I looked for my glasses. Only a moment before I had recalled that I was not wearing them. I often take them off to read and then forget where I tossed them last. I gazed at the clutter on the desktop. Papers, printer, power cords, headset, computer. No glasses. I got up and searched the kitchen, living room, bedroom. No glasses. Bathroom. No glasses. I couldn’t recall where I was when I put them down. I returned to the desk.

There they were tangled up in the headset wires. I had looked straight at them before I got up to find them. I was thinking that I was looking rather than actually perceiving what I was looking at. I’m not sure why that happens, but it happens often enough to draw attention to itself.
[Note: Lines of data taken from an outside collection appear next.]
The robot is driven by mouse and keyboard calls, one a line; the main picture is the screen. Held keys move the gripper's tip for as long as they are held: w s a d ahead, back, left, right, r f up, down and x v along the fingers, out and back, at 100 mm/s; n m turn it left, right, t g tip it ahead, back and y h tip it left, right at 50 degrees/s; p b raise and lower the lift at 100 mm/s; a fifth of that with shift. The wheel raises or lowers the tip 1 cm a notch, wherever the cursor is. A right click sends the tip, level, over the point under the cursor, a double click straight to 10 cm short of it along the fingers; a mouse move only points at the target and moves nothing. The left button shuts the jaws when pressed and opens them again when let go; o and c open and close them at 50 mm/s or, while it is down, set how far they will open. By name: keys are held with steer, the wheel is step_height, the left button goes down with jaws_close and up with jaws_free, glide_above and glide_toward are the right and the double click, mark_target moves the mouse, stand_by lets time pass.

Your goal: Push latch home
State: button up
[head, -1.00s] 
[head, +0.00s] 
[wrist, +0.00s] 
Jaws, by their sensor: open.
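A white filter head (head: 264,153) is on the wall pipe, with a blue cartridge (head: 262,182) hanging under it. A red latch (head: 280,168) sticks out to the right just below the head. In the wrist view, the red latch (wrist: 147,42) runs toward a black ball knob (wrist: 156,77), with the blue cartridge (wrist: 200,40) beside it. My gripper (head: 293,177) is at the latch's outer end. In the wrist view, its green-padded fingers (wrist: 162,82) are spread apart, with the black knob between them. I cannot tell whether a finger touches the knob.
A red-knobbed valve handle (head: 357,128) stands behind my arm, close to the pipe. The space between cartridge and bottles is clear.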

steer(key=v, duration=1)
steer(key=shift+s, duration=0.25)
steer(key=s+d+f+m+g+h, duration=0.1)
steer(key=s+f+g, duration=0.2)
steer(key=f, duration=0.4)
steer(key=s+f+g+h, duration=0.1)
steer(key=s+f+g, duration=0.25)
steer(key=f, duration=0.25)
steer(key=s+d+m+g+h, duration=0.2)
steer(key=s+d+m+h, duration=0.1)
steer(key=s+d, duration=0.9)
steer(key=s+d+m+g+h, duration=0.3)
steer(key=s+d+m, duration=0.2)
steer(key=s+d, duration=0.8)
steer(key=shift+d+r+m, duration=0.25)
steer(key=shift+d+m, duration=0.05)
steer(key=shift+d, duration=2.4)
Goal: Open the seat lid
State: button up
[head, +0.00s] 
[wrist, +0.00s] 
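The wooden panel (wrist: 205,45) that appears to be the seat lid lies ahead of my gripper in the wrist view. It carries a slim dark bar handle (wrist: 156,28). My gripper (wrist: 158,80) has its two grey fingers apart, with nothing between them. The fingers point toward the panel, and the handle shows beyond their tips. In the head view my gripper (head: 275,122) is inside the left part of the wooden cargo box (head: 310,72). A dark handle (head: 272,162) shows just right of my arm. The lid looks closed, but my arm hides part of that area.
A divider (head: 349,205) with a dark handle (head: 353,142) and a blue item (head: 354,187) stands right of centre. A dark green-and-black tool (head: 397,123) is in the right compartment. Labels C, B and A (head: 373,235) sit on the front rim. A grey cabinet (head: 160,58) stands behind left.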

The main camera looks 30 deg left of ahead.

This similar thing happens in taiji. We think we’re doing something, say, like what the teacher is asking or showing. But we’re actually not. This quirk in our behavior has to do with how we use our powers of perception, how we see what we are doing, or how we focus our attention.

One thing happening, I believe, is we too often don’t really let go of concerns that are holding us back from performing to our fullest in any given activity. One of my favorite activities, taiji, is a method of gradually breaking those tethers our worries have on us. Our habits of thought, of feeling, of action.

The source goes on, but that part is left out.